DBRS Assigns Ratings to 407 International Inc.’s New Issues
InfrastructureDBRS Limited (DBRS) assigned a rating of “A” to the $500 million Series 17-A2 Senior Notes issue (the Senior Notes) and a rating of BBB to the $300 million Series 17-D1 Subordinated Bonds issue (the Subordinated Notes) of 407 International Inc. (407 or the Company). Both trends are Stable. The Senior Notes and Subordinated Notes have been issued from 407’s Shelf Prospectus dated December 13, 2016.
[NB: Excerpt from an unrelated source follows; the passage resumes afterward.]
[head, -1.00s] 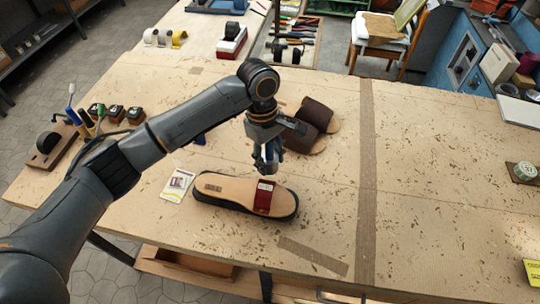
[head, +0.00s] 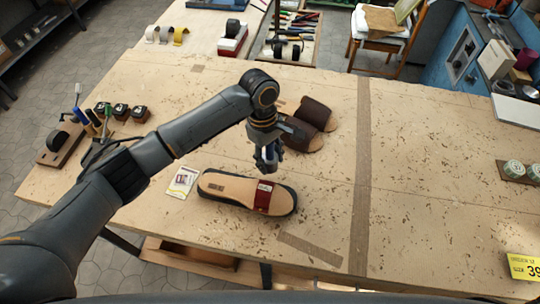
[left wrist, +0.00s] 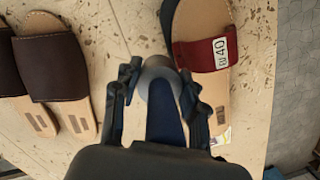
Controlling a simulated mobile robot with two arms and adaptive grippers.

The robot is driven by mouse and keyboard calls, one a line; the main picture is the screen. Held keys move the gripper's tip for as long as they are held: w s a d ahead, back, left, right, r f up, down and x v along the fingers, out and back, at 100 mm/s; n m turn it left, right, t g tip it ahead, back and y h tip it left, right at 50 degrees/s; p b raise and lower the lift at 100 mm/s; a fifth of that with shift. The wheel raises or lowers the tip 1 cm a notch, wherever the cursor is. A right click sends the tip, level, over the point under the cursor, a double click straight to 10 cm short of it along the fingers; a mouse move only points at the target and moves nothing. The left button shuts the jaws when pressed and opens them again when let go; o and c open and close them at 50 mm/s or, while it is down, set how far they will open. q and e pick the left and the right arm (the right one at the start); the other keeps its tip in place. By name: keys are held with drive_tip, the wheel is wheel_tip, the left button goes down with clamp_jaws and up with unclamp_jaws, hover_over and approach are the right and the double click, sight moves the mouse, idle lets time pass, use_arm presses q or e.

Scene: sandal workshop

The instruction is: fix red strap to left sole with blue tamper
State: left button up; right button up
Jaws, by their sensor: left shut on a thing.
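The left sole (head: 222,187) is tan with a dark rim and lies flat on the workbench. The red strap (head: 264,196), with a white label, lies across its right part. My left gripper (head: 268,160) is shut on the blue tamper (left wrist: 165,122) and holds it above the bench, just behind the strap. In the left wrist view the tamper's grey round end (left wrist: 157,72) shows between the fingers, beside the red strap (left wrist: 206,54) and apart from it. In the head view the fingers hide most of the tamper. My right gripper is not in view.
A pair of brown-strapped sandals (head: 308,125) lies behind the gripper. A small card (head: 183,181) lies left of the sole. The bench to the right is mostly clear.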

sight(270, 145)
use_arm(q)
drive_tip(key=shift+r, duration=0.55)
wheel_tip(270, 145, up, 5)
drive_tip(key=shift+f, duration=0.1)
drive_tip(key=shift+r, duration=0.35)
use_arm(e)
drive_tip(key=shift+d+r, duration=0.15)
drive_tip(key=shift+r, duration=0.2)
DBRS understands that the proceeds from the Senior Notes issuance will be used (1) to repay approximately $235 million owing by the Company to certain Canadian chartered banks under the Company’s senior secured revolving credit facilities, with such amount being used to reduce the maximum amount available under these revolving credit facilities to approximately $765 million; (2) to fund the Series Reserve Account in respect of the Senior Notes; and (3) for general corporate purposes. The proceeds from the Subordinated Notes will be used to repay the Company’s $300 million Series 10-D1 Subordinated Bonds, maturing on November 24, 2017, on maturity or redemption, as applicable.
Upon redemption of the Series 10-D1 Notes, the Company plans to further reduce the maximum amount available under its revolving credit facilities by $300 million and intends to draw up to approximately $465 million under these facilities. Combined with the $250 million Series 17-A1 Senior Notes issued by the Company in March 2017, the issuance of the Senior Notes and the reduction of the credit facilities collectively result in a net increase of senior debt of approximately $515 million during 2017, which is slightly higher than DBRS’s expected increase of up to $500 million for the calendar year.
The Senior Notes have a maturity date of 27 years and rank pari passu with other senior obligations of 407, while the Subordinated Notes have a maturity date of five years and rank pari passu with other subordinated obligations of 407 but are subordinate to the senior and junior obligations of 407.
In H1 2017, total trips increased by 1.4% and average trip length increased by 2.8%, leading to a 4.3% increase in vehicle kilometres travelled. The increase is attributable to the positive impact on traffic on the eastern section of the 407 Express Toll Route (ETR), coupled with longer trips on the 407 ETR resulting from travel on Highway 407 East. Higher tolls and increased patronage contributed to a 14.6% revenue increase in H1 2017, while operating expenses increased by only 12.5%. Correspondingly, EBITDA increased by 15.0% compared with the same period in 2016.
As at December 31, 2016, the senior debt service coverage ratio, including shadow amortization, was 2.4 times (x), while junior and senior interest coverage was 3.0x — slightly improved from the previous year. Factoring in the new debt issuance and permanent reduction of the credit facilities, coverage metrics are still expected to remain comfortably above the 1.7x and 2.0x targets agreed upon with DBRS at the current rating levels.
While not expected, the ratings may be negatively affected should traffic drop significantly for a protracted period of time or if debt increases at a faster pace and tests the above-mentioned target thresholds agreed upon with DBRS. DBRS considers a rating upgrade to be unlikely at this time.
Notes:
All figures are in Canadian dollars unless otherwise noted.
The principal methodology is Rating Public-Private Partnerships, which can be found on dbrs.com under Methodologies.
The rated entity or its related entities did participate in the rating process. DBRS had access to the accounts and other relevant internal documents of the rated entity or its related entities.